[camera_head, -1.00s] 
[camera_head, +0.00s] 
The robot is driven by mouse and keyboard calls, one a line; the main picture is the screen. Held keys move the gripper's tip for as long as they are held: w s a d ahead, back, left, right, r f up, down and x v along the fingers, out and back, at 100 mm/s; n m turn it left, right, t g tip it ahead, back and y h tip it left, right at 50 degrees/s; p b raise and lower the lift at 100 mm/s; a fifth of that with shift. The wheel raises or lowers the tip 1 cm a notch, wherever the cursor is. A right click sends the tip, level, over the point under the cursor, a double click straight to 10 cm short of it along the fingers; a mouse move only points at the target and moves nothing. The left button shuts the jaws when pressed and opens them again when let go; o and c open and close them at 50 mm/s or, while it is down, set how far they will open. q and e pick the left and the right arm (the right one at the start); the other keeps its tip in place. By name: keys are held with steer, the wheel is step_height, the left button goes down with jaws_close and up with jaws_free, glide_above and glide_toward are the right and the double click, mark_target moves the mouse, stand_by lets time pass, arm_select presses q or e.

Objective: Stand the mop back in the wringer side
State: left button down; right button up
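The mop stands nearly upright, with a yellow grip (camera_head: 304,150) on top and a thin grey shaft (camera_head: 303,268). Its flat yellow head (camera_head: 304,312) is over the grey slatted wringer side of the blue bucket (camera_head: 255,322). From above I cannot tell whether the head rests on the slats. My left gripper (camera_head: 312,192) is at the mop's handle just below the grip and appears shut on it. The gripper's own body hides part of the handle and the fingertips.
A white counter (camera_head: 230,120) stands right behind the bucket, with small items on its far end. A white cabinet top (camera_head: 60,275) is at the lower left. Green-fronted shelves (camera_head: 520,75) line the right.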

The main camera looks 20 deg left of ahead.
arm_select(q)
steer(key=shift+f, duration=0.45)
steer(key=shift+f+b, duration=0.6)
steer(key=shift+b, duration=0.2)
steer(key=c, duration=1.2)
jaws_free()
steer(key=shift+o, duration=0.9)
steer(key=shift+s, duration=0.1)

^^^^

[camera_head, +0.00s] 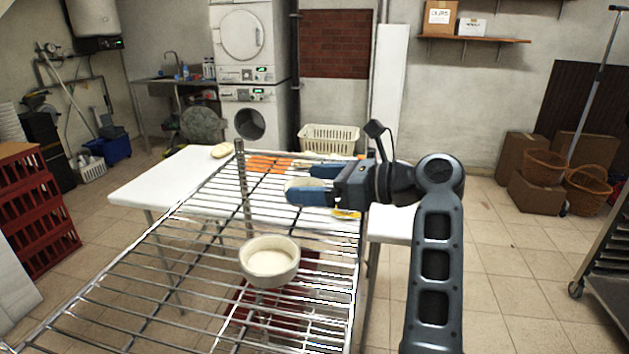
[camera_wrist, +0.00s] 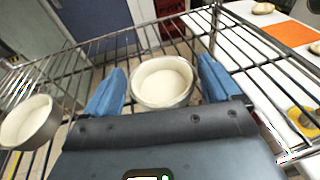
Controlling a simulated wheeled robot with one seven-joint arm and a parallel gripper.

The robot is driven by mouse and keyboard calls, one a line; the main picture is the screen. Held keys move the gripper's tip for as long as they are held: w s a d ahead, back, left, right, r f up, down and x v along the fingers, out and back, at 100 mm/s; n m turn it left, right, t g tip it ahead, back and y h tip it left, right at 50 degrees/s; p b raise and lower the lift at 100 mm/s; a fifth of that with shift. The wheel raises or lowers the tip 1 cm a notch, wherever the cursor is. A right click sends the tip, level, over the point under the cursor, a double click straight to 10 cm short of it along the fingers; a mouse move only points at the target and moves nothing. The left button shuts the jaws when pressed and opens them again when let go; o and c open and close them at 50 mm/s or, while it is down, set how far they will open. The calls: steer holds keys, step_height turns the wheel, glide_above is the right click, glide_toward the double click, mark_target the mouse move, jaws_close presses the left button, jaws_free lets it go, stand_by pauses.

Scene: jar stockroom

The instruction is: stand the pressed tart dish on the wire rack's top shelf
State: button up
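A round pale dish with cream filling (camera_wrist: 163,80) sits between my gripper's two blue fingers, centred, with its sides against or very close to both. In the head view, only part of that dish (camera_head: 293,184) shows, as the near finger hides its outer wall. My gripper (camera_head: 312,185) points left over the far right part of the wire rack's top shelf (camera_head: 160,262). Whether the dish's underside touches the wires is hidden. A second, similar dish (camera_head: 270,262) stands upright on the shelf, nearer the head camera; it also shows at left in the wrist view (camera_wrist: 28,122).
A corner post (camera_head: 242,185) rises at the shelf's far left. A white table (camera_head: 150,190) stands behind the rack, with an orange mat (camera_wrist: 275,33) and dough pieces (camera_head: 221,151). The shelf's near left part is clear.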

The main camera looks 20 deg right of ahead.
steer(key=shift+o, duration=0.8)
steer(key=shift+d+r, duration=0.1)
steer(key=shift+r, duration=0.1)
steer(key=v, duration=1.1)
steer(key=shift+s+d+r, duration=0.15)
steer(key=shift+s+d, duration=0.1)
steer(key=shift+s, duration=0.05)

^^^^

Task prompt: Retype, exactly and in full, the lines above from the one containing "Controlling a simulated" through the one containing "The instruction is: stand".

Answer in full:
Controlling a simulated wheeled robot with one seven-joint arm and a parallel gripper.

The robot is driven by mouse and keyboard calls, one a line; the main picture is the screen. Held keys move the gripper's tip for as long as they are held: w s a d ahead, back, left, right, r f up, down and x v along the fingers, out and back, at 100 mm/s; n m turn it left, right, t g tip it ahead, back and y h tip it left, right at 50 degrees/s; p b raise and lower the lift at 100 mm/s; a fifth of that with shift. The wheel raises or lowers the tip 1 cm a notch, wherever the cursor is. A right click sends the tip, level, over the point under the cursor, a double click straight to 10 cm short of it along the fingers; a mouse move only points at the target and moves nothing. The left button shuts the jaws when pressed and opens them again when let go; o and c open and close them at 50 mm/s or, while it is down, set how far they will open. The calls: steer holds keys, step_height turns the wheel, glide_above is the right click, glide_toward the double click, mark_target the mouse move, jaws_close presses the left button, jaws_free lets it go, stand_by pauses.

Scene: jar stockroom

The instruction is: stand the pressed tart dish on the wire rack's top shelf

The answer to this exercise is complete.